● **DATA SHOWN**
——

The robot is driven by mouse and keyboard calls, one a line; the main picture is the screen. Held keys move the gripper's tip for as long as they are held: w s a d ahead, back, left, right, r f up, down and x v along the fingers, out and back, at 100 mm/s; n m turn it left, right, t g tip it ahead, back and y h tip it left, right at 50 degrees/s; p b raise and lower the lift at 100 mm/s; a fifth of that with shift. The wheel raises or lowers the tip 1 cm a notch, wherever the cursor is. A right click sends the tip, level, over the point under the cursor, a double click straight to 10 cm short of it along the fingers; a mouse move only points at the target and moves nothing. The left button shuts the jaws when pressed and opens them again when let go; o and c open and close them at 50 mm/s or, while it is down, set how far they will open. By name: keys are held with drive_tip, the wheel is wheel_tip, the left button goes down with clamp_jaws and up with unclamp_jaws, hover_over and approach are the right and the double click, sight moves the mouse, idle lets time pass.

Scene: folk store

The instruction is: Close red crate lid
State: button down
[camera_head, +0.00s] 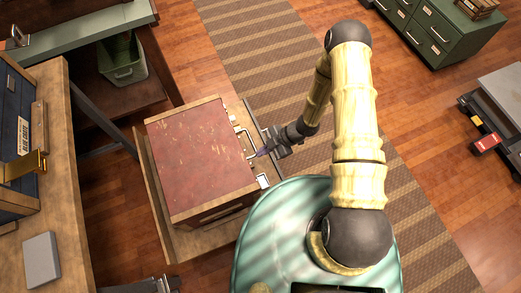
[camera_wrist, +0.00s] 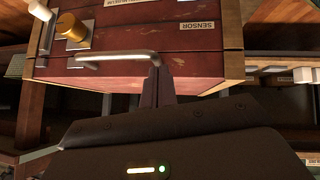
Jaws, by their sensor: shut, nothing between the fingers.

——

● **GIVEN TASK**
Transcribe the full listing above exactly, with the images removed.

● **ANSWER TO THIS TASK**
The robot is driven by mouse and keyboard calls, one a line; the main picture is the screen. Held keys move the gripper's tip for as long as they are held: w s a d ahead, back, left, right, r f up, down and x v along the fingers, out and back, at 100 mm/s; n m turn it left, right, t g tip it ahead, back and y h tip it left, right at 50 degrees/s; p b raise and lower the lift at 100 mm/s; a fifth of that with shift. The wheel raises or lowers the tip 1 cm a notch, wherever the cursor is. A right click sends the tip, level, over the point under the cursor, a double click straight to 10 cm short of it along the fingers; a mouse move only points at the target and moves nothing. The left button shuts the jaws when pressed and opens them again when let go; o and c open and close them at 50 mm/s or, while it is down, set how far they will open. By name: keys are held with drive_tip, the wheel is wheel_tip, the left button goes down with clamp_jaws and up with unclamp_jaws, hover_over and approach are the right and the double click, sight moves the mouse, idle lets time pass.

Scene: folk store

The instruction is: Close red crate lid
State: button down
[camera_head, +0.00s] 
[camera_wrist, +0.00s] 
Jaws, by their sensor: shut, nothing between the fingers.

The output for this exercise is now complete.